Content-centric networking is much more than caching of content—it also works well for live streams of popular data. One of the many prototype applications built on top of CCN's early implementations is a multiuser/multipoint video conferencing system. As the popularity of a live video conference or event scales, the likelihood of packet reuse increases dramatically:
If you don't care where you're getting the data—if all that matters to you is what the data is, not where it comes from—then all of this memory that has to be in the network as buffering in order to manage the multiplexing suddenly becomes a viable source of data.
Having the load scale with popu-larity is strictly a function of the fact that the data can only originate from one place. If you just care about the data, just start going toward that place, and as soon as you run into that data, now you have a copy and now you're done with your distribution.

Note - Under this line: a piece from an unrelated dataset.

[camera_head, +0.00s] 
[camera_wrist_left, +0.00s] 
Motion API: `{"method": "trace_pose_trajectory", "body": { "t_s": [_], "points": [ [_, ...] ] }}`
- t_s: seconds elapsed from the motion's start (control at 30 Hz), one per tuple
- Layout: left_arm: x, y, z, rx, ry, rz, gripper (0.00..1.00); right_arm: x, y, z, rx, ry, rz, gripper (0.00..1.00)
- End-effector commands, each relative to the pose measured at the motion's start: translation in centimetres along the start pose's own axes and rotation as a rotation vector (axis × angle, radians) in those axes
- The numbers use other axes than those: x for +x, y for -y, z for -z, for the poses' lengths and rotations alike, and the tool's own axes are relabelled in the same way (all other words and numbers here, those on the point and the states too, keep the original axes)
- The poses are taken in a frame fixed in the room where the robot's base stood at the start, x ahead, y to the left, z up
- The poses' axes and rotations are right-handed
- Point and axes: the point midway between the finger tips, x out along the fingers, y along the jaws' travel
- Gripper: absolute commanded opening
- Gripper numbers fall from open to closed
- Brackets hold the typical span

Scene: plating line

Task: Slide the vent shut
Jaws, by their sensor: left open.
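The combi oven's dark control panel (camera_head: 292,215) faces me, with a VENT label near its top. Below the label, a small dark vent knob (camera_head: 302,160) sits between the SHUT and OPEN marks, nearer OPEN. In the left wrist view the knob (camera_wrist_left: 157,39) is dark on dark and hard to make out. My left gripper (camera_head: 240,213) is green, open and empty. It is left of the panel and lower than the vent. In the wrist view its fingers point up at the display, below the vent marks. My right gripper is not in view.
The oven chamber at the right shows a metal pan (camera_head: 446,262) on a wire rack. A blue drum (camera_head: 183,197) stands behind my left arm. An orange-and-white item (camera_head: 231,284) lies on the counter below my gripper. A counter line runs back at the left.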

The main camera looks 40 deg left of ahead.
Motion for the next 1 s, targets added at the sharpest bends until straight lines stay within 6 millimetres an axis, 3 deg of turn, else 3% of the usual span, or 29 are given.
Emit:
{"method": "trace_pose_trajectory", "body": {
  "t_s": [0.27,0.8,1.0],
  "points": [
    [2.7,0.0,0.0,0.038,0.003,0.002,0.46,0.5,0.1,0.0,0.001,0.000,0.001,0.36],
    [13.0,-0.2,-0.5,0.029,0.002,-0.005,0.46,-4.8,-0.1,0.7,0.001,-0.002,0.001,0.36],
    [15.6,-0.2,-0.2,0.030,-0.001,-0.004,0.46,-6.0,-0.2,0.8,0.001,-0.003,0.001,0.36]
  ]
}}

Of course, it's one thing to postulate that we need a fundamental paradigm shift in the architecture and yet another to move a new approach into broad worldwide production. Like the shift from voice to data communications from the 1960s to the 1990s, shifting data communications from a conversational model to a content-centric one will also take time and require many experiments. And like the engineering of TCP/IP itself, there will likely be many versions as researchers identify new issues and use cases.
The good news is that an active community is exploring CCN and its applications worldwide. The CCN community met in Sophia Antipolis, France, in September 2012, with 29 presentations, nine demonstrations, 16 poster sessions, and attendees from many different organizations. You can find more information on CCN and related projects at www.ccnx.org.
Perhaps the next time you have a little free time while you wait for a YouTube video to buffer, you might let your mind wander and imagine for a moment how you might re-engineer the Internet architecture to better handle our increasingly content-oriented use of the network.